The DTS-HD Master Audio 2.0 mono track supplies clear, well-modulated sound. A wide dynamic scale embraces all the highs and lows of Dimitri Tiomkin's Oscar-winning score, while excellent fidelity helps it fill the room with ease. Subtleties like the sea water lapping against the boat, driving rain, and the craft's creaking wood are distinct and both Tracy's narration and the minimal dialogue are well prioritized and easy to comprehend. No distortion creeps into the mix and no age-related hiss, pops, or crackle intrude.
The minimal supplements from the 2001 DVD have been ported over to this Blu-ray release.
Vintage Featurette: Hemingway: The Legend and the Sea (SD, 3 minutes) - Filmmaker Allen H. Miner joined Hemingway for a fishing trip in the Caribbean during production of The Old Man and the Sea and he provides narration to accompany the silent footage he shot during their journey.
Theatrical Trailer (SD, 2 minutes) - The film's original preview touts the greatness of Hemingway's novel, but doesn't include any scenes from the movie.
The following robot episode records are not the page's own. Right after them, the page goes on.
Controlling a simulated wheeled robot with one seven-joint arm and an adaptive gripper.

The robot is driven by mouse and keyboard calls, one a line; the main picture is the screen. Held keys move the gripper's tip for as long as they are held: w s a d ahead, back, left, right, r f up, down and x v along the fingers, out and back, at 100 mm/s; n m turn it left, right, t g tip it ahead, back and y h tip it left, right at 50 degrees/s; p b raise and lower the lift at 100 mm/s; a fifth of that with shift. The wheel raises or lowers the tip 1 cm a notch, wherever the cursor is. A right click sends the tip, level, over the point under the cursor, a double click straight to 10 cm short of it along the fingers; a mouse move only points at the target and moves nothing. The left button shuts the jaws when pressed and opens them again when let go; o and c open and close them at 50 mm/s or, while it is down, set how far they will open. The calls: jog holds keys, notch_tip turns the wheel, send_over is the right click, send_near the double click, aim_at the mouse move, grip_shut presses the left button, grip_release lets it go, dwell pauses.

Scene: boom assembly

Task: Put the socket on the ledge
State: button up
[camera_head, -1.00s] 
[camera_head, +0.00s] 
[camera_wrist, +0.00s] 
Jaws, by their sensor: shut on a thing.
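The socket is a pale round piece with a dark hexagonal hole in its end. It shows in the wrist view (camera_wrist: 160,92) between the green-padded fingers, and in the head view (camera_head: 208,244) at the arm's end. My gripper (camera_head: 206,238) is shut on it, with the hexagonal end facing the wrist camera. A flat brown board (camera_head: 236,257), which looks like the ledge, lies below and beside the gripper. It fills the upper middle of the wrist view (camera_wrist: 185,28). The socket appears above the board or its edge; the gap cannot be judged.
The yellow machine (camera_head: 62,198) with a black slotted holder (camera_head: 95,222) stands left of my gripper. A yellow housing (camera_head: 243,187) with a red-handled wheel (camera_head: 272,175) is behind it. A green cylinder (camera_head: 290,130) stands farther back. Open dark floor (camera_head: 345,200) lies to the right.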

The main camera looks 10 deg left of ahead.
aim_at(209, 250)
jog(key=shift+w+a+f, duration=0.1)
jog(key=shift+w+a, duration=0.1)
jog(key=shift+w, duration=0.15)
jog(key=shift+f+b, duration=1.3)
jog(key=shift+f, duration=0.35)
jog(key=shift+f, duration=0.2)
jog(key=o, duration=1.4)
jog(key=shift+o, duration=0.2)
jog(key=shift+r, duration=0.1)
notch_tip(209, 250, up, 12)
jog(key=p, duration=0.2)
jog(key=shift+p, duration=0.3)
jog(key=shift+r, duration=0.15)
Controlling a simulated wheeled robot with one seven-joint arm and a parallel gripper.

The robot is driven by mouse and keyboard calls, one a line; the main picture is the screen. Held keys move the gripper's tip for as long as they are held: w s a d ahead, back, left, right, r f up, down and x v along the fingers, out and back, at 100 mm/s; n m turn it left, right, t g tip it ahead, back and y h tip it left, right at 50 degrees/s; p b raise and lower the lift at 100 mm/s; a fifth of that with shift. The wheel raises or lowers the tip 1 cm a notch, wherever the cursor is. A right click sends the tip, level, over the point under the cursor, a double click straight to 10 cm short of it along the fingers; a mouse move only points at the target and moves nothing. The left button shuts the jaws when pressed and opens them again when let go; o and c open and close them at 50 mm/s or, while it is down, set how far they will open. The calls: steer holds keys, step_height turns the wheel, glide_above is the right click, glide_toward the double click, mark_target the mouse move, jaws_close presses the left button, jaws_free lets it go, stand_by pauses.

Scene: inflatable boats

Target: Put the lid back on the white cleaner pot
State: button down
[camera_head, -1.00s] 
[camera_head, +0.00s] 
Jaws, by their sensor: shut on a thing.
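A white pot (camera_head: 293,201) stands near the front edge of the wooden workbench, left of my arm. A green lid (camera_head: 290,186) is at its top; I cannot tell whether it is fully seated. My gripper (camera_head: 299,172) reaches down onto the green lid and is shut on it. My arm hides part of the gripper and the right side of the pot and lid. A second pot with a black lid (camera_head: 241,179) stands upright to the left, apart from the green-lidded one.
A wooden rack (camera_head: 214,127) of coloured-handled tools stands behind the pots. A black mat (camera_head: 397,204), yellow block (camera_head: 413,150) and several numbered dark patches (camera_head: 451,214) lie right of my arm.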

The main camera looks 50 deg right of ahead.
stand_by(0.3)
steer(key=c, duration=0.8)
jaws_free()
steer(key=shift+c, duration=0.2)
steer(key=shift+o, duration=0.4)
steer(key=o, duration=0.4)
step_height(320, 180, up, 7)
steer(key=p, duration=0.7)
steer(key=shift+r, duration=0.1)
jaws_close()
Lyrical, at times poetic, and occasionally dull, The Old Man and the Sea often struggles to find its sea legs but ultimately succeeds in honoring Hemingway's award-winning novella about a dogged fisherman's epic battle with a massive marlin. Tracy's measured, understated performance carries director John Sturges' film and Warner Archive's high-quality transfer struck from a 4K scan of the original camera negative often carries us away. Solid audio and some rare Hemingway footage heighten the disc's appeal. Recommended.